## begin Extracted records

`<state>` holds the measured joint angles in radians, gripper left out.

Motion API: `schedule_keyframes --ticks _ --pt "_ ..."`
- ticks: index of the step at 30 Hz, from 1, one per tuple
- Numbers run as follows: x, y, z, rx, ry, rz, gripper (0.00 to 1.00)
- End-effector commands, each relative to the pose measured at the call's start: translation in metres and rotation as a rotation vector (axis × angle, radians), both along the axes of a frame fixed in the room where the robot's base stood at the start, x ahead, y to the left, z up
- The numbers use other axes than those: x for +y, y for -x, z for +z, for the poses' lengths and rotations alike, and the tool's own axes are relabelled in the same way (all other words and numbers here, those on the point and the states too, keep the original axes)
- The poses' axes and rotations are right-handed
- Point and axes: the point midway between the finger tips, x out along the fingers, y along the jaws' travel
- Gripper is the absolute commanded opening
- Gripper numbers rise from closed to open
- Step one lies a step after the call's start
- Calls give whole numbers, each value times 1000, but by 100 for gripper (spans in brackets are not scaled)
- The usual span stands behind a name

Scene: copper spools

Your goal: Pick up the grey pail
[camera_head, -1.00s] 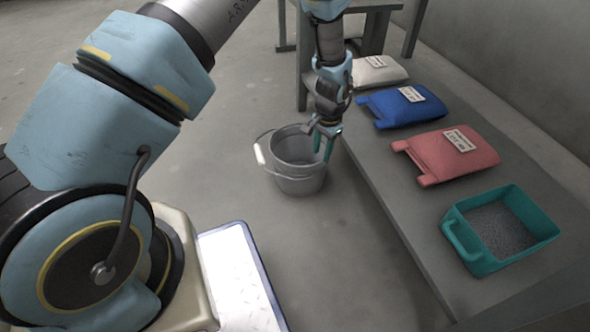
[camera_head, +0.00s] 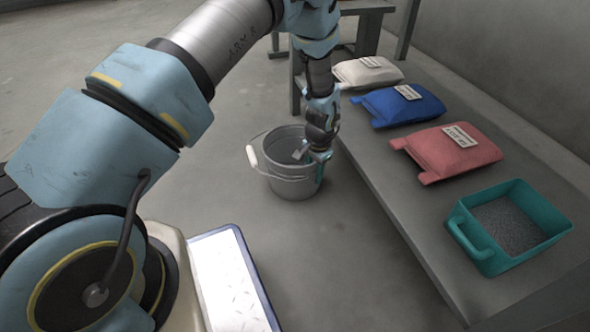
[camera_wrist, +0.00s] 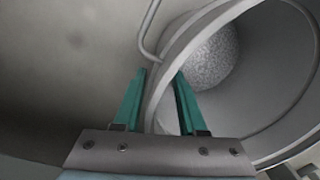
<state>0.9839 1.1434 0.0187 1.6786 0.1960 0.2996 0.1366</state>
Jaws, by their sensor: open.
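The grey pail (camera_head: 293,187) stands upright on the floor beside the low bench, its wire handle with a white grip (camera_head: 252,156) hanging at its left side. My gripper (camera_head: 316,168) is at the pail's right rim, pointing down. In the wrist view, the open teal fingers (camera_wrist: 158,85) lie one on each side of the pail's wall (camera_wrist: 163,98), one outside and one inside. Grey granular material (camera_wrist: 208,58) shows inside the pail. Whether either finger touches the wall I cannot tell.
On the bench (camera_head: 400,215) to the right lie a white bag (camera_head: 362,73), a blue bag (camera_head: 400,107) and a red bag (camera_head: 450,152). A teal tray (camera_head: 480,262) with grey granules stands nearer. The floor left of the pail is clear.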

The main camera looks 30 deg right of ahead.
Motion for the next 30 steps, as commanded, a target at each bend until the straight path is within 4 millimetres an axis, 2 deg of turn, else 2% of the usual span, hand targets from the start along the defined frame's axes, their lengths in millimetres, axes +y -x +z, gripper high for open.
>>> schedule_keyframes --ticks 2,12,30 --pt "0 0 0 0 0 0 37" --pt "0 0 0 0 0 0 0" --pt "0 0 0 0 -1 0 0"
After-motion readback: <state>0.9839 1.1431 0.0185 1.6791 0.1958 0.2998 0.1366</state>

## end Extracted records
## begin Extracted records

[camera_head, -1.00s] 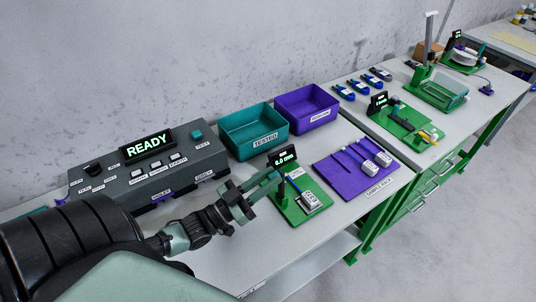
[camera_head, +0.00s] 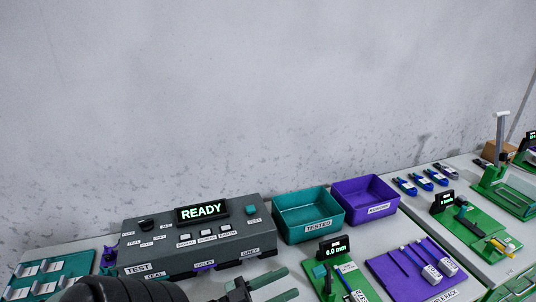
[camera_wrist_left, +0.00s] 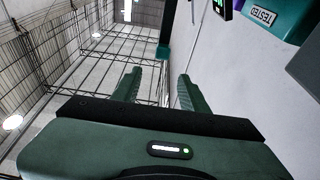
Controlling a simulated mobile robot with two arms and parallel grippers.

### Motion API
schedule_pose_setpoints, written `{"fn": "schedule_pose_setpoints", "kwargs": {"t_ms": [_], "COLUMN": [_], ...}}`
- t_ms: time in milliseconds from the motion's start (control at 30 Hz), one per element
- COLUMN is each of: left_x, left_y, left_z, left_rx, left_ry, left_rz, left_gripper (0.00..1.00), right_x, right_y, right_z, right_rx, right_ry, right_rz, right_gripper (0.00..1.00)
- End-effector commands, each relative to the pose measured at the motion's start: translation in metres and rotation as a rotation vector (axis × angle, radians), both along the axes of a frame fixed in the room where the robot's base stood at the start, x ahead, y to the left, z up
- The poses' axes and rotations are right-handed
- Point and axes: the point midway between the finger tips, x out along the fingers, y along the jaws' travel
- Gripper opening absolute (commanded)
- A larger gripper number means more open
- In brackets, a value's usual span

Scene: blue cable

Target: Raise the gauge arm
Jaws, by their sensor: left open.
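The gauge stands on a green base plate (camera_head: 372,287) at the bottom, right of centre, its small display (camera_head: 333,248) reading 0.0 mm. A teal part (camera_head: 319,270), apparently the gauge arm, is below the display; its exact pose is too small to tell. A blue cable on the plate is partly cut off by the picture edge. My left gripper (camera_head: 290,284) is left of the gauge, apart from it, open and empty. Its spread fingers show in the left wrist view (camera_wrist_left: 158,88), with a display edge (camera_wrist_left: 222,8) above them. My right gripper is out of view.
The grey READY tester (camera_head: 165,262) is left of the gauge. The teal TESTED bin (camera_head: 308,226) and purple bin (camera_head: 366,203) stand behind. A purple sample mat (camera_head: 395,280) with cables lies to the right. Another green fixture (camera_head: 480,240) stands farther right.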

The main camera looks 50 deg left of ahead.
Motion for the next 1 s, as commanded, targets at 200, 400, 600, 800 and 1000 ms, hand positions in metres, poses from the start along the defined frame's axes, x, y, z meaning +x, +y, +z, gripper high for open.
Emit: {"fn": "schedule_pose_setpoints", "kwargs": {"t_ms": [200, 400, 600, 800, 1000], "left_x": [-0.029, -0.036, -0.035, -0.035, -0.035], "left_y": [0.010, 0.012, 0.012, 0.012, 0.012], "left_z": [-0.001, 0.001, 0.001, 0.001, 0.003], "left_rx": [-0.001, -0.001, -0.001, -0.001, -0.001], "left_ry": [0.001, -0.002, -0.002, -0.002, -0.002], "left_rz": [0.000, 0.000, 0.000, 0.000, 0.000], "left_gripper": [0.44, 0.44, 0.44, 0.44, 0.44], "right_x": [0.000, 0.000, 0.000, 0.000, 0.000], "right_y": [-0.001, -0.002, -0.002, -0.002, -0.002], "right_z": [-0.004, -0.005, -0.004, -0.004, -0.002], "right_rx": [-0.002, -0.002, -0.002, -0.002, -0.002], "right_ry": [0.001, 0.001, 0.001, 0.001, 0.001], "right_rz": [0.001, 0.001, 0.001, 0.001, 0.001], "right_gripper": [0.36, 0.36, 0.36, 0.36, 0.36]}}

## end Extracted records
## begin Extracted records

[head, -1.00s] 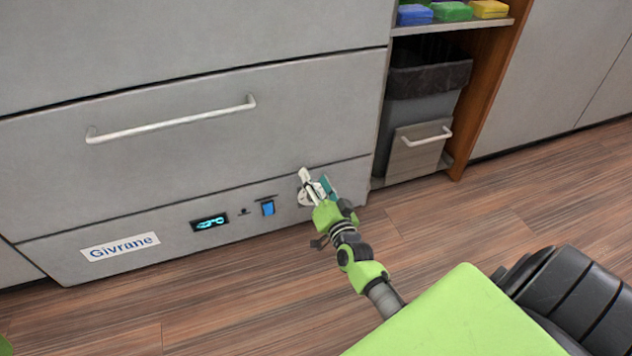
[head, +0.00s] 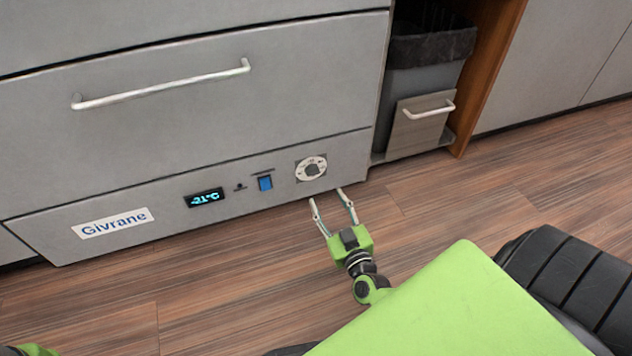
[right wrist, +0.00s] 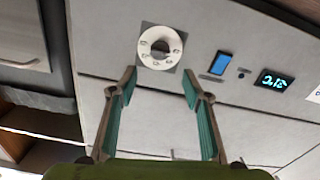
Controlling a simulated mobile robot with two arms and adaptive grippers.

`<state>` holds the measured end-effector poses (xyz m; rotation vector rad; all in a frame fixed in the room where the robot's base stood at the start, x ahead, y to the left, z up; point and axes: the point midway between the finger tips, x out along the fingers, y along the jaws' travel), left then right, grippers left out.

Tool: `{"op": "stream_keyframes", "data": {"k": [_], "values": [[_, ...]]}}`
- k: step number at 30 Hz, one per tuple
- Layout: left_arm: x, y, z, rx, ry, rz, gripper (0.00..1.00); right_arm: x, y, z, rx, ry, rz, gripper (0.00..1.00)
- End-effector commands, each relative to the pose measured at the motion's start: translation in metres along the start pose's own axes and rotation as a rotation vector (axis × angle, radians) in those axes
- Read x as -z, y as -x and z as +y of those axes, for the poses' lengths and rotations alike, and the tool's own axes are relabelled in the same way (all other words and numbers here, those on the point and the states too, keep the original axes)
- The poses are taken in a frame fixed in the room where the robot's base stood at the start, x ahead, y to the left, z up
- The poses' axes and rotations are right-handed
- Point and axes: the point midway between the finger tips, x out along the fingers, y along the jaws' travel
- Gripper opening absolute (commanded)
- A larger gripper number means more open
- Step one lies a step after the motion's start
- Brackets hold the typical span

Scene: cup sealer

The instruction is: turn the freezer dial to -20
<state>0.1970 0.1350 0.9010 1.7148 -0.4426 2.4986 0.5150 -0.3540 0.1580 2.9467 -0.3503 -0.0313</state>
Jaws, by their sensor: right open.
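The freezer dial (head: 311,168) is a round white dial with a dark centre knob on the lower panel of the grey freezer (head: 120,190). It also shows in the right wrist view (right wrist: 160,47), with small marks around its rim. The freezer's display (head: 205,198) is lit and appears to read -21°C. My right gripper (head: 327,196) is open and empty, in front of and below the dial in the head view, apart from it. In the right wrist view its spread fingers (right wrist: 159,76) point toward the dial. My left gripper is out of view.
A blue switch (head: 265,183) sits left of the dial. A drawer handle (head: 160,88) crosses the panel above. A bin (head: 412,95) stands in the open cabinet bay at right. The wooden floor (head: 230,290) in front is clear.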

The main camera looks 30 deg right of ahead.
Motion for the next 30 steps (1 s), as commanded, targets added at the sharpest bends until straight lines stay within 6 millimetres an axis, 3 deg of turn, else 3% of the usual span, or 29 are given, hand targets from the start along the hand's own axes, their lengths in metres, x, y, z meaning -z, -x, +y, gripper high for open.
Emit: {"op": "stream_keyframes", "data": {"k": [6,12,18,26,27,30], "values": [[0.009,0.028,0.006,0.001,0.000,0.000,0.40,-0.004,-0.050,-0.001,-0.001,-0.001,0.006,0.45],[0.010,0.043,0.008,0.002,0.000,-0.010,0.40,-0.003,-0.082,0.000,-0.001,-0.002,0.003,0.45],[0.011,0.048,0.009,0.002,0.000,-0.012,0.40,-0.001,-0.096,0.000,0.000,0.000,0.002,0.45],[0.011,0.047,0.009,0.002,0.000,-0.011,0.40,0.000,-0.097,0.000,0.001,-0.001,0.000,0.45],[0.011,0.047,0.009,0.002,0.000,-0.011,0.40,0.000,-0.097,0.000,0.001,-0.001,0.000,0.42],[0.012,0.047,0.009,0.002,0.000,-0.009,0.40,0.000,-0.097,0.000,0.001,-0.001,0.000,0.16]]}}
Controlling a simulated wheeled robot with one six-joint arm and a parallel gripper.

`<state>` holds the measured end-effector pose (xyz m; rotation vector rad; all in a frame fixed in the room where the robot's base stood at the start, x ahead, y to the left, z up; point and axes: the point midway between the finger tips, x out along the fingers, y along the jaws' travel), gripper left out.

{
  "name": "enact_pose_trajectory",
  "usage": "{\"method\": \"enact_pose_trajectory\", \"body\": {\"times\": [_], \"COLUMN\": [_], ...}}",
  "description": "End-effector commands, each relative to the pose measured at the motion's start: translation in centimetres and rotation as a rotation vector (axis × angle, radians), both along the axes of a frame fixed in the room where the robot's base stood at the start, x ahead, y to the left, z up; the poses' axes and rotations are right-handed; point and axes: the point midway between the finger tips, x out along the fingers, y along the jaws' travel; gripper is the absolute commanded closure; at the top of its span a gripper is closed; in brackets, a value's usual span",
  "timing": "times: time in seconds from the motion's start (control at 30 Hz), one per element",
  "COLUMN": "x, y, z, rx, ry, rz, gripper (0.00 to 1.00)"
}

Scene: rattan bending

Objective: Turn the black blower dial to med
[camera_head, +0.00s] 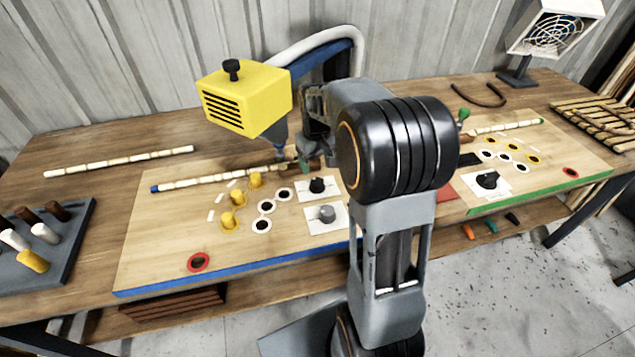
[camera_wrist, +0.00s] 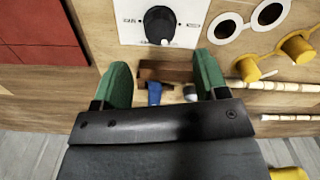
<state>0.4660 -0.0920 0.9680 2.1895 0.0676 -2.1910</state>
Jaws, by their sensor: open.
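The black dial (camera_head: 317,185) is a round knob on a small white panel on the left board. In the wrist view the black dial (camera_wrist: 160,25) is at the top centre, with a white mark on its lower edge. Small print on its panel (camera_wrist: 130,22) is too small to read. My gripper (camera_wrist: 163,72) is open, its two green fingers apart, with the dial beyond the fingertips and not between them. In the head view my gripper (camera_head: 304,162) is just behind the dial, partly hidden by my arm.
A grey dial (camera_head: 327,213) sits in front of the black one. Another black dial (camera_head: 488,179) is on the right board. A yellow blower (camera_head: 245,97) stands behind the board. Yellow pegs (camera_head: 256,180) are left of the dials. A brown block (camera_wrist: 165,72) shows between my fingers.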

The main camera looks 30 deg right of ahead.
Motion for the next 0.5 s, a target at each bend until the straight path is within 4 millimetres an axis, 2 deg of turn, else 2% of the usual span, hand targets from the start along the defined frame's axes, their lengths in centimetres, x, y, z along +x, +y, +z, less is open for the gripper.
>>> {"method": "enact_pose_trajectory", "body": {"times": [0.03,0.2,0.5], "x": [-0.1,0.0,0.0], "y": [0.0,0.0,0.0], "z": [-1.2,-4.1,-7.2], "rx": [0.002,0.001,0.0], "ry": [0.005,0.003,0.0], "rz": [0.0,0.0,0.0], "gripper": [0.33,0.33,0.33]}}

## end Extracted records

» **Exercise**
Determine how many lines of the entries above carry the string "tuple", and give that number alone.

» **Answer to the problem**
2